» TO BE DONE:
From the first line of the data below through the line holding "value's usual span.", output each line exactly and leave the pictures out.
+--
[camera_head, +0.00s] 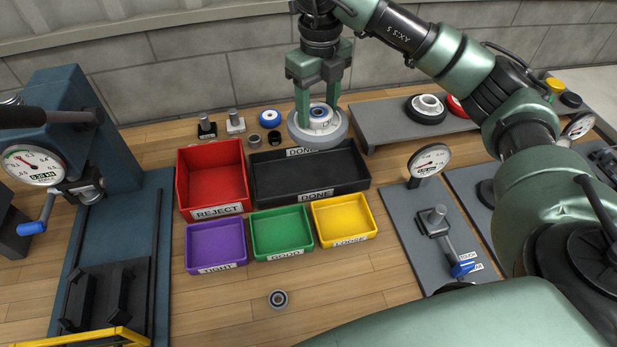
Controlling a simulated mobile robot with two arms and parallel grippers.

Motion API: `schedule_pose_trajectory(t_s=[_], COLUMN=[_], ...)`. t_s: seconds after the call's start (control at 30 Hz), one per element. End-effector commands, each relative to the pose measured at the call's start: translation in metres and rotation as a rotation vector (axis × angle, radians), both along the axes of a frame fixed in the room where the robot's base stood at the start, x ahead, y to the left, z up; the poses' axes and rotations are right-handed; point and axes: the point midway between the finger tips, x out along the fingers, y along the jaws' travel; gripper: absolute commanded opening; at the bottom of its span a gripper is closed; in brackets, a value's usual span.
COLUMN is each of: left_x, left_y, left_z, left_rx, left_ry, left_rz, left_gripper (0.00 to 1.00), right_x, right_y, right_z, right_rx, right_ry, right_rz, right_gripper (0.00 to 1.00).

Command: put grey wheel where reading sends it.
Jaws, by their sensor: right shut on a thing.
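My right gripper (318,106) is shut on the grey wheel (303,134), a pale disc with a blue-ringed hub. It holds the wheel above the back edge of the black DONE tray (263,180), partly hiding its rear label. The red REJECT bin (184,180) stands left of that tray. In front are the purple TIGHT bin (193,235), the green GOOD bin (309,227) and the yellow LOOSE bin (372,209). All bins look empty. Dial gauges stand at left (38,166) and right (429,161); their exact readings are too small to tell. My left gripper is not in view.
A grey shelf (376,128) at the back right holds a black-tyred wheel (426,108) and a red wheel (456,105). A small ring (278,299) lies on the front wood. A blue press (75,105) stands left. My right arm crosses the right side.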

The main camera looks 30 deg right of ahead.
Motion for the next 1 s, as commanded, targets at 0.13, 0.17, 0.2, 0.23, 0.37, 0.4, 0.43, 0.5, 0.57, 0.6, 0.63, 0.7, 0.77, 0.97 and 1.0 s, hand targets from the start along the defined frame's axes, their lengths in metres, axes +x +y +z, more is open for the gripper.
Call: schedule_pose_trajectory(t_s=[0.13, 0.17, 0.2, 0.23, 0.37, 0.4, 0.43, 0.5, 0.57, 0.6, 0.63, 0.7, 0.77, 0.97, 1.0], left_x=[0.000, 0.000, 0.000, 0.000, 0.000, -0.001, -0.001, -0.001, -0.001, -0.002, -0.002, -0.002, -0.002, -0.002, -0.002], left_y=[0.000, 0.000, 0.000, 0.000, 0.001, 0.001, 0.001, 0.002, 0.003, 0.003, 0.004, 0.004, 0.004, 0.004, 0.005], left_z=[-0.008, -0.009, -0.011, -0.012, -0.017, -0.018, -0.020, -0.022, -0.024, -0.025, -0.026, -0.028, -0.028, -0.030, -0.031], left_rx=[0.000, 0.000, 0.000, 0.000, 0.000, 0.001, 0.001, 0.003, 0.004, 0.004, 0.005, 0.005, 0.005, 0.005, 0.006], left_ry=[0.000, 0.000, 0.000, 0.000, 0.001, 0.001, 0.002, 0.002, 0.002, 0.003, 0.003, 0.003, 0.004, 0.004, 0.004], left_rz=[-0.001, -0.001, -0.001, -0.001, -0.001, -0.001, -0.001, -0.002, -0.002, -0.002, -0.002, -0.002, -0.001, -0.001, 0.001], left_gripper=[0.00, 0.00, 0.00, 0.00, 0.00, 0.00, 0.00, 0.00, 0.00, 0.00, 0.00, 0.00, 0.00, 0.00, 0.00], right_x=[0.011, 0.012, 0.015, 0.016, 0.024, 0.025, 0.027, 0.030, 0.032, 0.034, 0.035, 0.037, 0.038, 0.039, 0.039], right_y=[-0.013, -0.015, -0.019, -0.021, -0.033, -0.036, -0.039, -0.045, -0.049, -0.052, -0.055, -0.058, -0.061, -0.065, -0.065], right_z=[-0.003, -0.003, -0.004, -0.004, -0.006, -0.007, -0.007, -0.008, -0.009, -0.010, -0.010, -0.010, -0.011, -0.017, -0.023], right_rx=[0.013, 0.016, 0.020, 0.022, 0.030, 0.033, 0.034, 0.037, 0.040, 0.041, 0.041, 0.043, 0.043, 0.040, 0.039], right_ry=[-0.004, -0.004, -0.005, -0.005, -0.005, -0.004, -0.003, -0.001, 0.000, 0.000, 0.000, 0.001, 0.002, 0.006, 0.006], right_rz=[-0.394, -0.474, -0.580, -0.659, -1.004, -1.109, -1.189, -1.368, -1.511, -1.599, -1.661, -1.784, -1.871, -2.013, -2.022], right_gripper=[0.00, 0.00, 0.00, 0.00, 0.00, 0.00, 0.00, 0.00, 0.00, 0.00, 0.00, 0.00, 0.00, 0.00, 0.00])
+--
» CORRECT OUTPUT:
[camera_head, +0.00s] 
Controlling a simulated mobile robot with two arms and parallel grippers.

Motion API: `schedule_pose_trajectory(t_s=[_], COLUMN=[_], ...)`. t_s: seconds after the call's start (control at 30 Hz), one per element. End-effector commands, each relative to the pose measured at the call's start: translation in metres and rotation as a rotation vector (axis × angle, radians), both along the axes of a frame fixed in the room where the robot's base stood at the start, x ahead, y to the left, z up; the poses' axes and rotations are right-handed; point and axes: the point midway between the finger tips, x out along the fingers, y along the jaws' travel; gripper: absolute commanded opening; at the bottom of its span a gripper is closed; in brackets, a value's usual span.

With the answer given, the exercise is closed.